UV Visible (UV VIS) Spectrometers perform absorption and reflectance spectroscopy using light in the visible and adjacent ranges. UV VIS spectroscopy is a powerful analytical chemistry technique for determining concentration of analytes in a sample and tracking chemical reactions. When purchasing a UV Visible spectrometer, it is important to consider the instrument’s wavelength range, the lamp’s lifetime, the image capture system and software, the resolution, and the amount of sample that is needed for input.
What are the sources of Radiation used in UV-Visible Spectrometers
Two sources are commonly used in UV-Visible spectrophotometers:
The deuterium arc lamp. Provides a good intensity continuum in the UV region and useful intensity in the visible region. A half-life of the lamp (the time required for the intensity to fall to half of its initial value) is approximately 1,000 hours.
The tungsten-halogen lamp. Yields good intensity over part of the UV spectrum and over the entire visible range. Has useful life of 10,000 hours.

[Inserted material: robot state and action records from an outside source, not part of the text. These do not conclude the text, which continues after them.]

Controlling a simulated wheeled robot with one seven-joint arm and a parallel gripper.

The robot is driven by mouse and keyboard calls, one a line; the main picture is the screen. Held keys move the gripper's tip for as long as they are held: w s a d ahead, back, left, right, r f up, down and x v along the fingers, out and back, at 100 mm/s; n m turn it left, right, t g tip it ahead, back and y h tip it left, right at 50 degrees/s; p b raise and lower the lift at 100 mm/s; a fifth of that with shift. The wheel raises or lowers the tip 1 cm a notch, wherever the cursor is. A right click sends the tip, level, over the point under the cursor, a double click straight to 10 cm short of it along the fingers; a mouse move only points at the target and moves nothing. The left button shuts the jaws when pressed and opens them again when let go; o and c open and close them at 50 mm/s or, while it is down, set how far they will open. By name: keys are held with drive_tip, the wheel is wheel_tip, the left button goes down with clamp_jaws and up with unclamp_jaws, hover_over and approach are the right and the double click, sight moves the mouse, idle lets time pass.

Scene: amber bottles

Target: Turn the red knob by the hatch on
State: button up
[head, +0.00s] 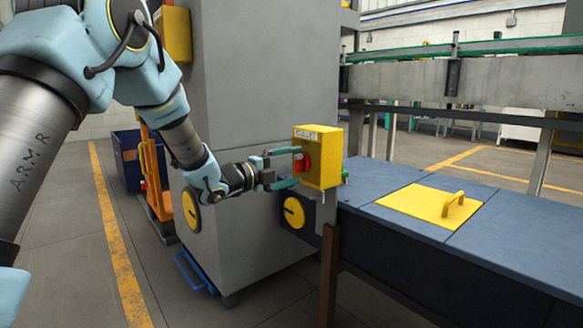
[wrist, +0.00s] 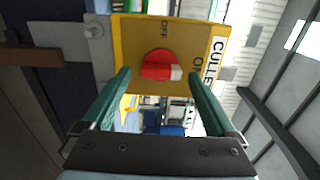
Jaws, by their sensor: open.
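The red knob (head: 298,162) sits on the face of a yellow box (head: 323,160) fixed beside the blue bench. The yellow hatch (head: 430,204) with a handle lies flat in the bench top.
The blue bench (head: 380,181) runs to the right. An orange cart (head: 150,180) and a dark blue bin (head: 127,158) stand at the left.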

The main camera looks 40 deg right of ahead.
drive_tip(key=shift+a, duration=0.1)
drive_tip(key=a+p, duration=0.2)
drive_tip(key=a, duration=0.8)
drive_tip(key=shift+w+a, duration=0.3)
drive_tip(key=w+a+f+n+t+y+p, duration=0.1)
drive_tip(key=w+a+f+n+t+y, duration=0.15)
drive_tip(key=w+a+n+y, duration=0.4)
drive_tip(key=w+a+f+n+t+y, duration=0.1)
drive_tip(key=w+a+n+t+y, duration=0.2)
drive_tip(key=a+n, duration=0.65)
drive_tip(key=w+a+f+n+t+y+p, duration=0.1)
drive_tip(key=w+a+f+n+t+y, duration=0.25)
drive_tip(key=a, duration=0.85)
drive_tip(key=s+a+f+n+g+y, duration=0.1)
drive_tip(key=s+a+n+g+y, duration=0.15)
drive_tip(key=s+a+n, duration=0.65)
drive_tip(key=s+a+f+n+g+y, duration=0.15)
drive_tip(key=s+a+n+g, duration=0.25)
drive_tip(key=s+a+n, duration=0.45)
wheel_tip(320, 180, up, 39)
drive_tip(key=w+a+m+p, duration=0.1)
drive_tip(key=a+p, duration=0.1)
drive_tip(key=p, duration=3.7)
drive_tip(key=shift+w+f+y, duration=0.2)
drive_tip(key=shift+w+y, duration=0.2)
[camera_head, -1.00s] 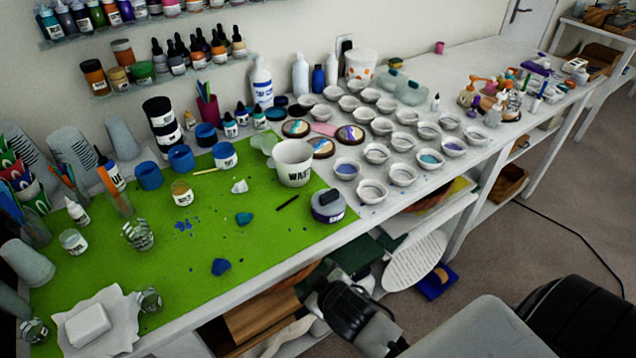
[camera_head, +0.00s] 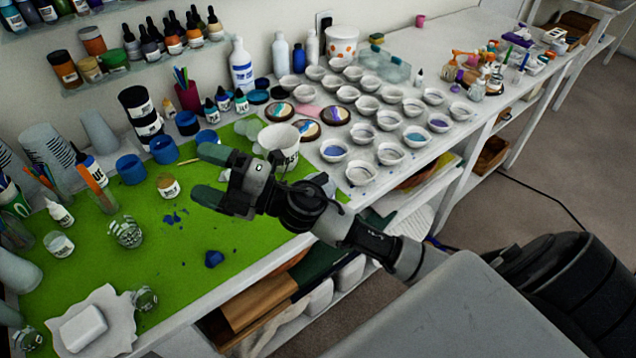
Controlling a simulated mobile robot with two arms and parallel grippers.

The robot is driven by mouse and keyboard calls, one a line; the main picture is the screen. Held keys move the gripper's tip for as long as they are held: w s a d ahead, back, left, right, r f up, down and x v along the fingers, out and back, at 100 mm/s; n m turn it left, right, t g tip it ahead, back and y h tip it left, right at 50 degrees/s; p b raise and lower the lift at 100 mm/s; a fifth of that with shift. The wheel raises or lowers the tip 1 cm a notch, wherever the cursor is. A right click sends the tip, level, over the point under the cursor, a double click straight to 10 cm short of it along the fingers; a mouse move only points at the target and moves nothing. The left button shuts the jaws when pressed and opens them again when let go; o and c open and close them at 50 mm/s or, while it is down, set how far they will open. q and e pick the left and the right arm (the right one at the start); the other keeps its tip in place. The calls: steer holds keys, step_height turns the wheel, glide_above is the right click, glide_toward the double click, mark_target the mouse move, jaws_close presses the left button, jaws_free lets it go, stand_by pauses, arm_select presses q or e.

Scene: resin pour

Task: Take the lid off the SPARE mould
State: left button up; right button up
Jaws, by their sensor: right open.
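The lidded round grey tub, which I take to be the SPARE mould (camera_head: 326,181), stands near the front edge of the green mat (camera_head: 180,272). It is mostly hidden behind my right gripper and wrist; its label and lid knob cannot be made out. My right gripper (camera_head: 210,174) is open and empty, its two green-tipped fingers pointing left over the mat, to the left of the tub. It appears above the mat and apart from the tub. My left gripper is not in view.
A white WASTE cup (camera_head: 279,143) stands just behind my right gripper. A jar (camera_head: 169,187), blue cups (camera_head: 131,169) and a glass (camera_head: 126,231) stand to the left. Several small white bowls (camera_head: 362,172) fill the table to the right. The front middle of the mat is mostly clear.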

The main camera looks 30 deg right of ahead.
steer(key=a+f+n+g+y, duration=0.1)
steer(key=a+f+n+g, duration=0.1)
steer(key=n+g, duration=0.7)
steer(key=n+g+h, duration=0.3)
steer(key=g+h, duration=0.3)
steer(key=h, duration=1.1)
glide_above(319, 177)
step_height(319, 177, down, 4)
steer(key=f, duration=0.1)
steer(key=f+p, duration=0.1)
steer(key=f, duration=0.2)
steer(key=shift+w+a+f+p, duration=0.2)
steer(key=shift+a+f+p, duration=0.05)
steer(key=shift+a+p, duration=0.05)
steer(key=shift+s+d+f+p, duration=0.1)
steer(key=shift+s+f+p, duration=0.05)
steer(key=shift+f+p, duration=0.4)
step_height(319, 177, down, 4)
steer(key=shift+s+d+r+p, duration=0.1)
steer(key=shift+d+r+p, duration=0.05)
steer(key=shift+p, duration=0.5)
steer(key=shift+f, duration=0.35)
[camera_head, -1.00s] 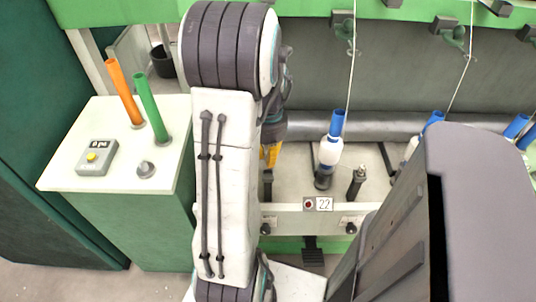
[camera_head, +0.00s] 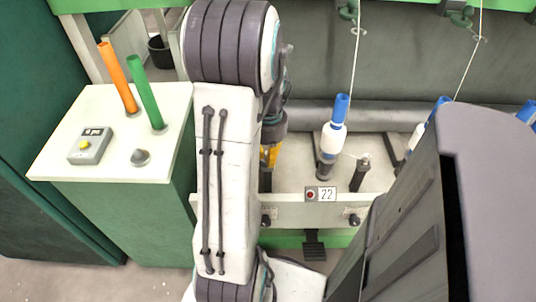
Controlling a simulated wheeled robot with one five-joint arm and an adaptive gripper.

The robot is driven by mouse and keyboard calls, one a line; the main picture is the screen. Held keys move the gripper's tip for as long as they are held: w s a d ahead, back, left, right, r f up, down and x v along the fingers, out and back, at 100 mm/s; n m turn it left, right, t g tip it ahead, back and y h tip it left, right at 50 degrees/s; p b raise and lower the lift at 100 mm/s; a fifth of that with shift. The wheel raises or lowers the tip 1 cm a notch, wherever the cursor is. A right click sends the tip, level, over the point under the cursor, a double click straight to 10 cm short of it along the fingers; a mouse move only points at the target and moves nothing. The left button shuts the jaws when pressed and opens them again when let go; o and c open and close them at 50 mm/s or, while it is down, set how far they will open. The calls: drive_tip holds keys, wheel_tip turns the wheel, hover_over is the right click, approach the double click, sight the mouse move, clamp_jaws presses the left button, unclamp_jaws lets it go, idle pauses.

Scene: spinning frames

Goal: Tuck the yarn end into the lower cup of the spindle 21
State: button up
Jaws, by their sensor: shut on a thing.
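My gripper (camera_head: 268,156) shows only in part, low behind my own white arm. A bit of yellow shows at its lower end, and its fingertips are mostly hidden. It is shut on the yarn end, which is too thin or too hidden to make out. Spindle 21 and its lower cup are not clearly visible; my arm covers the place left of the 22 plate (camera_head: 327,194). A dark post (camera_head: 266,180) stands just below my gripper; I cannot tell whether it belongs to spindle 21.
A blue-topped white bobbin (camera_head: 332,139) stands above plate 22, with yarn rising from it and a short dark post (camera_head: 361,172) to its right. A white-topped cabinet (camera_head: 100,160) holds orange (camera_head: 118,78) and green (camera_head: 146,92) tubes at left. The white rail (camera_head: 292,209) crosses in front.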

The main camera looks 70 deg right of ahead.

What is the difference between UV-Vis spectroscopy and IR spectroscopy?
Both infrared (IR) and UV-Vis spectroscopy probe molecules using electromagnetic radiation. IR spectroscopy uses a longer, lower-energy wavelength range, typically 4,000 to 400 cm-1 (2,500 to 25,000 nm) but this can extend to 7,000 to 350 cm-1 (1,400 to 28,000 nm). UV-Vis spectrophotometers use the UV to the visible wavelength range, typically 190 to 900 nm.
UV-Vis spectroscopy is described in detail in the earlier questions. IR spectroscopy is a technique that uses an IR (normally FTIR) spectrometer to measure the light energy required to start molecular vibrations in a sample. Each functional group in a molecule has characteristic unique vibrations that are reflected at different bands in the IR spectrum. Therefore, individual bands in an IR spectrum can be used to determine what functional groups are present in a sample. This makes IR spectroscopy particularly useful for chemical identification.